▼

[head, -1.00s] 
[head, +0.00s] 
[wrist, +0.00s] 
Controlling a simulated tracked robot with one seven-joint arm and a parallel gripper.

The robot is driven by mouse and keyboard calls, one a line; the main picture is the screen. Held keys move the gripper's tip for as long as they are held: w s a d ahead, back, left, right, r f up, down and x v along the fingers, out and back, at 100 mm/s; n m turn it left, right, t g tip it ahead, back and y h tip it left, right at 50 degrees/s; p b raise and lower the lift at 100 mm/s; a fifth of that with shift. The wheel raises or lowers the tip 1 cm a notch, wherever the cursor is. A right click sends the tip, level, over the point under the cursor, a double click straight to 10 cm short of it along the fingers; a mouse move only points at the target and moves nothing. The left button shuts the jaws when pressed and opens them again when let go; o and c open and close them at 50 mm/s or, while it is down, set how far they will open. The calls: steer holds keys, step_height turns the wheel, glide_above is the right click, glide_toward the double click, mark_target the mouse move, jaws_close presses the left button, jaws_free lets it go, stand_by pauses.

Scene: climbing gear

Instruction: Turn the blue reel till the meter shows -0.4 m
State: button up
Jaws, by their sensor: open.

▲

» **SET EXERCISE**:
Your task is to quote the listing above word for word.

» **COMPLETE RESPONSE**:
[head, -1.00s] 
[head, +0.00s] 
[wrist, +0.00s] 
Controlling a simulated tracked robot with one seven-joint arm and a parallel gripper.

The robot is driven by mouse and keyboard calls, one a line; the main picture is the screen. Held keys move the gripper's tip for as long as they are held: w s a d ahead, back, left, right, r f up, down and x v along the fingers, out and back, at 100 mm/s; n m turn it left, right, t g tip it ahead, back and y h tip it left, right at 50 degrees/s; p b raise and lower the lift at 100 mm/s; a fifth of that with shift. The wheel raises or lowers the tip 1 cm a notch, wherever the cursor is. A right click sends the tip, level, over the point under the cursor, a double click straight to 10 cm short of it along the fingers; a mouse move only points at the target and moves nothing. The left button shuts the jaws when pressed and opens them again when let go; o and c open and close them at 50 mm/s or, while it is down, set how far they will open. The calls: steer holds keys, step_height turns the wheel, glide_above is the right click, glide_toward the double click, mark_target the mouse move, jaws_close presses the left button, jaws_free lets it go, stand_by pauses.

Scene: climbing gear

Instruction: Turn the blue reel till the meter shows -0.4 m
State: button up
Jaws, by their sensor: open.

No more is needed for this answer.